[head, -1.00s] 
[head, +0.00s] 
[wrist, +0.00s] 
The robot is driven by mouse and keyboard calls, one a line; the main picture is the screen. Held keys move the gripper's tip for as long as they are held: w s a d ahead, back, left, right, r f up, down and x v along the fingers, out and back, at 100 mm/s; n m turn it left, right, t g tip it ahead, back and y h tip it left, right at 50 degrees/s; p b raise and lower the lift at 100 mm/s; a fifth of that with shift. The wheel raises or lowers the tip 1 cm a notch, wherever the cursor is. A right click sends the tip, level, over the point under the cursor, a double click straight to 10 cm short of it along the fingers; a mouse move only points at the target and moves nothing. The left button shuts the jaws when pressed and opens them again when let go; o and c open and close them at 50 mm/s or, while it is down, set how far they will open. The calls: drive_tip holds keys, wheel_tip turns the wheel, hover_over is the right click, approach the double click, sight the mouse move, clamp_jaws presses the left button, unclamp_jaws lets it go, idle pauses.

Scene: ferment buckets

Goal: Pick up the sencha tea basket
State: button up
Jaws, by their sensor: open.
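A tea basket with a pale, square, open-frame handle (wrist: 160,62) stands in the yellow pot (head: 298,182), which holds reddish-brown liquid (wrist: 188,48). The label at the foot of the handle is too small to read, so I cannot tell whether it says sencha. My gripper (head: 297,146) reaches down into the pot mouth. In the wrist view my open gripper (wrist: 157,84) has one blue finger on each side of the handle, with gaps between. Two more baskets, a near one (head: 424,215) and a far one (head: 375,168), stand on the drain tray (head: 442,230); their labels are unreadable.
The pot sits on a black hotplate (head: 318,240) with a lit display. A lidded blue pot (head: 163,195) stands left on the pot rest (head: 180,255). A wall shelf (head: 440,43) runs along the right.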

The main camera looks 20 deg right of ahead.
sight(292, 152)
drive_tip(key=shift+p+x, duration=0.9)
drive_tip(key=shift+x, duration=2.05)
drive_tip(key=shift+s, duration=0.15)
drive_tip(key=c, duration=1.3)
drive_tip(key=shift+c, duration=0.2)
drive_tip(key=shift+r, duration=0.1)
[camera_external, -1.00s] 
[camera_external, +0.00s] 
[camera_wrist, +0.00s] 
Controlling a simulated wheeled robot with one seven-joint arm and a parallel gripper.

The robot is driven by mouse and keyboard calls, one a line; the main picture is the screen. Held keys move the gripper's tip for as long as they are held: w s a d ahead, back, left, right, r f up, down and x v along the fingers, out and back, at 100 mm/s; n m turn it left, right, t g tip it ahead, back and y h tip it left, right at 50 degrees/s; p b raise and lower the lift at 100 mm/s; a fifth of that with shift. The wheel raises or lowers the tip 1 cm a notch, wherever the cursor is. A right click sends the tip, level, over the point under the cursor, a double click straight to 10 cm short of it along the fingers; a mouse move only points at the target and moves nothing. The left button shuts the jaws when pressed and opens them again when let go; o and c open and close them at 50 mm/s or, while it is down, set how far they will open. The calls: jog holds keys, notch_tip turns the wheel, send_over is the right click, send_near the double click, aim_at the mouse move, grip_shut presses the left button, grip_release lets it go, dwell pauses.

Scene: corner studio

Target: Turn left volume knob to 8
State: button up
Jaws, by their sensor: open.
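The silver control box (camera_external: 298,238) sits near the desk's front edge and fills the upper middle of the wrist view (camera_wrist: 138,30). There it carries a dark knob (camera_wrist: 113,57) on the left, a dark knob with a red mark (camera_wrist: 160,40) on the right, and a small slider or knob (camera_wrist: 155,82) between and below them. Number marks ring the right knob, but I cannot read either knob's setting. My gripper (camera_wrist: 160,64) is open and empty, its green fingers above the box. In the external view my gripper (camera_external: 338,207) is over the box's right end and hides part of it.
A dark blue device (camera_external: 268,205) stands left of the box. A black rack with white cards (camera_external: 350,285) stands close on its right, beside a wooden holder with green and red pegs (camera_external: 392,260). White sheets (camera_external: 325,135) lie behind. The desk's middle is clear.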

___

#### [EXERCISE]
Reproduce the listing above word for word.

#### [FINAL RESULT]
[head, -1.00s] 
[head, +0.00s] 
[wrist, +0.00s] 
The robot is driven by mouse and keyboard calls, one a line; the main picture is the screen. Held keys move the gripper's tip for as long as they are held: w s a d ahead, back, left, right, r f up, down and x v along the fingers, out and back, at 100 mm/s; n m turn it left, right, t g tip it ahead, back and y h tip it left, right at 50 degrees/s; p b raise and lower the lift at 100 mm/s; a fifth of that with shift. The wheel raises or lowers the tip 1 cm a notch, wherever the cursor is. A right click sends the tip, level, over the point under the cursor, a double click straight to 10 cm short of it along the fingers; a mouse move only points at the target and moves nothing. The left button shuts the jaws when pressed and opens them again when let go; o and c open and close them at 50 mm/s or, while it is down, set how far they will open. The calls: drive_tip holds keys, wheel_tip turns the wheel, hover_over is the right click, approach the double click, sight the mouse move, clamp_jaws presses the left button, unclamp_jaws lets it go, idle pauses.

Scene: ferment buckets

Goal: Pick up the sencha tea basket
State: button up
Jaws, by their sensor: open.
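A tea basket with a pale, square, open-frame handle (wrist: 160,62) stands in the yellow pot (head: 298,182), which holds reddish-brown liquid (wrist: 188,48). The label at the foot of the handle is too small to read, so I cannot tell whether it says sencha. My gripper (head: 297,146) reaches down into the pot mouth. In the wrist view my open gripper (wrist: 157,84) has one blue finger on each side of the handle, with gaps between. Two more baskets, a near one (head: 424,215) and a far one (head: 375,168), stand on the drain tray (head: 442,230); their labels are unreadable.
The pot sits on a black hotplate (head: 318,240) with a lit display. A lidded blue pot (head: 163,195) stands left on the pot rest (head: 180,255). A wall shelf (head: 440,43) runs along the right.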

The main camera looks 20 deg right of ahead.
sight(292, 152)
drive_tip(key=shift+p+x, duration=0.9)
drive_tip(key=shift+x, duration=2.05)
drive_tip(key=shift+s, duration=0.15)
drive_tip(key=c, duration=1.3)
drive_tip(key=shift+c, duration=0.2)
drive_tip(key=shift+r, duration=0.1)
[camera_external, -1.00s] 
[camera_external, +0.00s] 
[camera_wrist, +0.00s] 
Controlling a simulated wheeled robot with one seven-joint arm and a parallel gripper.

The robot is driven by mouse and keyboard calls, one a line; the main picture is the screen. Held keys move the gripper's tip for as long as they are held: w s a d ahead, back, left, right, r f up, down and x v along the fingers, out and back, at 100 mm/s; n m turn it left, right, t g tip it ahead, back and y h tip it left, right at 50 degrees/s; p b raise and lower the lift at 100 mm/s; a fifth of that with shift. The wheel raises or lowers the tip 1 cm a notch, wherever the cursor is. A right click sends the tip, level, over the point under the cursor, a double click straight to 10 cm short of it along the fingers; a mouse move only points at the target and moves nothing. The left button shuts the jaws when pressed and opens them again when let go; o and c open and close them at 50 mm/s or, while it is down, set how far they will open. The calls: jog holds keys, notch_tip turns the wheel, send_over is the right click, send_near the double click, aim_at the mouse move, grip_shut presses the left button, grip_release lets it go, dwell pauses.

Scene: corner studio

Target: Turn left volume knob to 8
State: button up
Jaws, by their sensor: open.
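The silver control box (camera_external: 298,238) sits near the desk's front edge and fills the upper middle of the wrist view (camera_wrist: 138,30). There it carries a dark knob (camera_wrist: 113,57) on the left, a dark knob with a red mark (camera_wrist: 160,40) on the right, and a small slider or knob (camera_wrist: 155,82) between and below them. Number marks ring the right knob, but I cannot read either knob's setting. My gripper (camera_wrist: 160,64) is open and empty, its green fingers above the box. In the external view my gripper (camera_external: 338,207) is over the box's right end and hides part of it.
A dark blue device (camera_external: 268,205) stands left of the box. A black rack with white cards (camera_external: 350,285) stands close on its right, beside a wooden holder with green and red pegs (camera_external: 392,260). White sheets (camera_external: 325,135) lie behind. The desk's middle is clear.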

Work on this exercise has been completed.